His remarks came as the panel is prepping legislation expected to be introduced next month that would provide regulatory relief for banks, including raising or eliminating the $50 billion line. The hearing Tuesday was the panel's second one on just that subject, following a March 19 discussion with regulators who appeared favorable to adjusting parts of the prudential standards regime.

Under Dodd-Frank, banks that are above $50 billion of assets are subject to enhanced prudential requirements, including higher capital standards. Regional banks have argued that they are not systemically important and shouldn't be held to the same rules as the megabanks.

During the hearing, Smithy emphasized a point that Republicans have made about the target, arguing that the extra capital and liquidity standards hurt institutions' ability to lend.

"That frankly means there's less of those resources available for lending. For a company like Regions, that standard being lifted would likely liberate as much as 10% additional capacity for lending, which could be $8 billion to $10 billion," Smithy said.

Lawmakers appear open to addressing Smithy's concerns, but it's unclear how they want to proceed.

Some industry officials have pushed for lawmakers to take up a qualitative standard instead of raising the threshold. They point to assessments of the largest global banks by international regulators, who base regulations on complexity, interconnectedness and other factors, including size.

Rep. Blaine Luetkemeyer, R-Mo., recently reintroduced legislation in the House adopting this approach.
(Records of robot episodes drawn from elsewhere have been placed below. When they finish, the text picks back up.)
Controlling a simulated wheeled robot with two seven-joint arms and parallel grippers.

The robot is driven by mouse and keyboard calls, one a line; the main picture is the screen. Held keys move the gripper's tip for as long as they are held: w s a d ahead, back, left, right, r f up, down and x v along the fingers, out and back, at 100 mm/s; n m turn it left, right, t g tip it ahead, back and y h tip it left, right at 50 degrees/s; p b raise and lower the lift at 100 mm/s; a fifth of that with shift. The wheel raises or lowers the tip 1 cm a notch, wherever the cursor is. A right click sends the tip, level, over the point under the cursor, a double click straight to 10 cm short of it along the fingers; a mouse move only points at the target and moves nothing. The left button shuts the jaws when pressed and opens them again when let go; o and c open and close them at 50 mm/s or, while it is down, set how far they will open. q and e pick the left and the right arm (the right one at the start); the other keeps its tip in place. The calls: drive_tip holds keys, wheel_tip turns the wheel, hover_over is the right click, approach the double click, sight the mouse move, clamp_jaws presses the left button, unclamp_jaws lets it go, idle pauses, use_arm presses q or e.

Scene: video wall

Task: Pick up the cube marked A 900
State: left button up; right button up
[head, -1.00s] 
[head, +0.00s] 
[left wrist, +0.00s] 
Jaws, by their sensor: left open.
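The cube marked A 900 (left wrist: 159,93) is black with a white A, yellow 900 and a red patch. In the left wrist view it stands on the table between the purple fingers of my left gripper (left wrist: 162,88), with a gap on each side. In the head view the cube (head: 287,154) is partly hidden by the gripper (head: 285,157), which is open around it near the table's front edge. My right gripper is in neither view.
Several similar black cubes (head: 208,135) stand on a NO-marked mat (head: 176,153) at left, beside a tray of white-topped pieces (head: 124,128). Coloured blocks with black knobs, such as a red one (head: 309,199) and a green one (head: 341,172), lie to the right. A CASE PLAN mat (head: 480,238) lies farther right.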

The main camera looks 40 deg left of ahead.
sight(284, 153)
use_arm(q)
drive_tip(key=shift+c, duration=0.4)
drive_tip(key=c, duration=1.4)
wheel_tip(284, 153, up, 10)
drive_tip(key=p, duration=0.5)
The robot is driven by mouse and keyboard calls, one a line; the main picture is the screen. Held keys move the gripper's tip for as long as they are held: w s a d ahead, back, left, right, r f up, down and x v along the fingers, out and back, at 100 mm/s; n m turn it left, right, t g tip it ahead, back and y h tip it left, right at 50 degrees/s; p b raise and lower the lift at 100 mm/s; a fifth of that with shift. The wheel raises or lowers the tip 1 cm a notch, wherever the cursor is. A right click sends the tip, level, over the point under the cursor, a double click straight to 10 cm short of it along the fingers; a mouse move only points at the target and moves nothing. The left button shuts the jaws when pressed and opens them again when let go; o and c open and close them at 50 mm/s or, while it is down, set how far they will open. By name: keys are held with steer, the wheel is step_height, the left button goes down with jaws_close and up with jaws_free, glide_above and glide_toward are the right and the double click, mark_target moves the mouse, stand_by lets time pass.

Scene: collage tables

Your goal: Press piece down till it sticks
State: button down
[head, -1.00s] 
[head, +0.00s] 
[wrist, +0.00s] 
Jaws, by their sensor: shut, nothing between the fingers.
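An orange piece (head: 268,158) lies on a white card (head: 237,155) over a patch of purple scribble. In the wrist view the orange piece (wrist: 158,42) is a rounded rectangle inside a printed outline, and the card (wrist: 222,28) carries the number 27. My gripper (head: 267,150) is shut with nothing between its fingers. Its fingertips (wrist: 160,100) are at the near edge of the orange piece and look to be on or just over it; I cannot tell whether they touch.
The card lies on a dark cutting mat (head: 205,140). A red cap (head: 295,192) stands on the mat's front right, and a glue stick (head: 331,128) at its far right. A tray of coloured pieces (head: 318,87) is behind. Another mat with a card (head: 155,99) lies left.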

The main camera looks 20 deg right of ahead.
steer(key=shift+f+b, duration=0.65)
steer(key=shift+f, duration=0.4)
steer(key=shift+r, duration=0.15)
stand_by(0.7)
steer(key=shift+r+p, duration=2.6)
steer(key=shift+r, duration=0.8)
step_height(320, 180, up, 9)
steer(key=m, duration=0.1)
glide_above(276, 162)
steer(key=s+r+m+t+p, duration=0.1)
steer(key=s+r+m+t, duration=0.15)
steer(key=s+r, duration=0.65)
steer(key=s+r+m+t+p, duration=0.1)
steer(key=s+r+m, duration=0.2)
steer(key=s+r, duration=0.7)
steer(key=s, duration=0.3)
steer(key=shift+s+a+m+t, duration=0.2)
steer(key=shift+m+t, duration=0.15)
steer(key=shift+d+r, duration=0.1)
The bill, which would designate the Financial Stability Oversight Council to oversee the evaluation process, won the support of more than 80 cosponsors last year, including 20 House Democrats.

Senate Banking Committee Chairman Richard Shelby has repeatedly expressed an interest in addressing the $50 billion limit, but apparently hasn't settled on an approach. Asked after the hearing whether he would like to see another, higher cutoff line in place versus a qualitative approach, Shelby told reporters, "We don't know yet."

But Sen. Bob Corker, R-Tenn., said he has reservations about a purely qualitative approach, though he acknowledged the $50 billion figure is "too low."

"I do have a degree of trepidation in punting again to the regulators. We did so much of that in Dodd-Frank, so the qualitative piece is interesting to me, but I'm not sure I want to punt again," he said. "Especially not to FSOC, which I don't even really believe is functioning — it's stovepipes of nothing."

Democrats, meanwhile, are even harder to gauge.

Sen. Mark Warner, D-Va., who is potentially a key swing vote on the committee, left the door open on the issue of raising the $50 billion threshold, while reiterating the need to keep strong banking rules in place.

He told Regions' Smithy that he is "sympathetic" to reducing compliance burdens for the regional banks, "but without sacrificing the standards."

The Virginia lawmaker pointed to several areas that could help support a larger deal, raising questions about why living wills need to be submitted annually if a bank's business model doesn't change, whether bank exam schedules could be consolidated and if daily requirements under the liquidity coverage ratio are necessary.

Still, he cited concerns about "geographic concentration," noting that if a bank failed "while it might not bring down the national economy, it could have systemic effects at least on a regional basis."

Meanwhile, Sen. Sherrod Brown, D-Ohio, the lead Democrat, remained guarded over the prospect of raising the $50 billion threshold, while not opposing the concept outright.

"I am open to solving real problems affecting actual institutions without undermining safety and soundness or consumer protection," he said in an opening statement, while reiterating that he plans to defend core Dodd-Frank provisions.

He added: "Regulation is necessary, and while it is our job to ensure that the regulations are appropriate, it is also important that we do not make it more difficult to monitor potential sources of risk or encourage unsafe practices."

Sen. Elizabeth Warren, D-Mass., took a tougher tone, warning what could happen if several regional banks were to collapse at the same time.

"When we're talking about the risks that the $50 billion banks pose to the economy, we need to consider that not just one bank could go south at a time, but that two or three or four could be following similar business practices and get caught short at the same time, which would pose a much bigger risk to the economy," she said.

She weighed the possibility of keeping the threshold at the current $50 billion level versus raising it higher to help some banks, and said she would "rather err on the side of being careful and covering a few banks who may not pose as much risk, rather than running the risk of another crisis that plunges our economy back into recession."